▶ _GIVEN DATA_:
>>

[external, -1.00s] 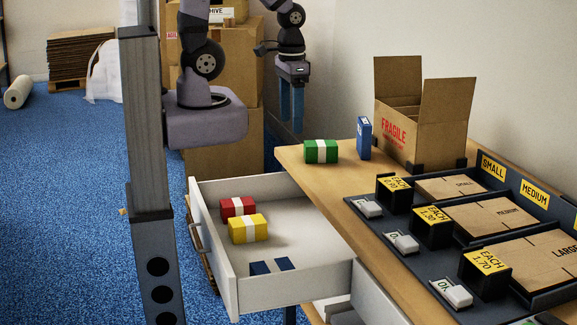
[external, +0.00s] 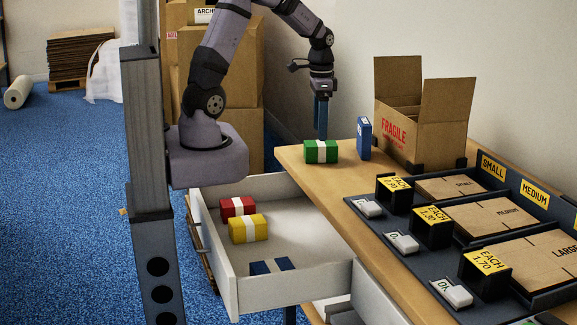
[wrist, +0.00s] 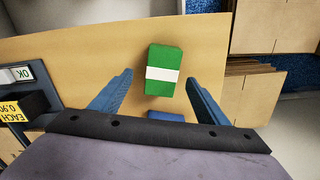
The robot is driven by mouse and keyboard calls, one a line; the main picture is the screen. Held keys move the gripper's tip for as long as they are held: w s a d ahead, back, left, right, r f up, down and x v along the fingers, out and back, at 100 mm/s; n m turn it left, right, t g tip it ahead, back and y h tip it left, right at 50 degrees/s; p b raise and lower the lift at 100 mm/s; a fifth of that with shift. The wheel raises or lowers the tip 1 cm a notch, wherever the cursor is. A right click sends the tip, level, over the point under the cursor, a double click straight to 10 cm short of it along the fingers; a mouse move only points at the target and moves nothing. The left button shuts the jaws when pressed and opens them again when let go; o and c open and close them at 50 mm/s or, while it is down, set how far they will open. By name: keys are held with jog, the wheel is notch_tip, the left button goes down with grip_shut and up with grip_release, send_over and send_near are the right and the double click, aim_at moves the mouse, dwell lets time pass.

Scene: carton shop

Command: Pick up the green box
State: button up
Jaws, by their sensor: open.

<<

▶ _STATED GOAL_:
Gather each line holding the string "button".

▶ _RESPONSE_:
The robot is driven by mouse and keyboard calls, one a line; the main picture is the screen. Held keys move the gripper's tip for as long as they are held: w s a d ahead, back, left, right, r f up, down and x v along the fingers, out and back, at 100 mm/s; n m turn it left, right, t g tip it ahead, back and y h tip it left, right at 50 degrees/s; p b raise and lower the lift at 100 mm/s; a fifth of that with shift. The wheel raises or lowers the tip 1 cm a notch, wherever the cursor is. A right click sends the tip, level, over the point under the cursor, a double click straight to 10 cm short of it along the fingers; a mouse move only points at the target and moves nothing. The left button shuts the jaws when pressed and opens them again when let go; o and c open and close them at 50 mm/s or, while it is down, set how far they will open. By name: keys are held with jog, the wheel is notch_tip, the left button goes down with grip_shut and up with grip_release, send_over and send_near are the right and the double click, aim_at moves the mouse, dwell lets time pass.
State: button up

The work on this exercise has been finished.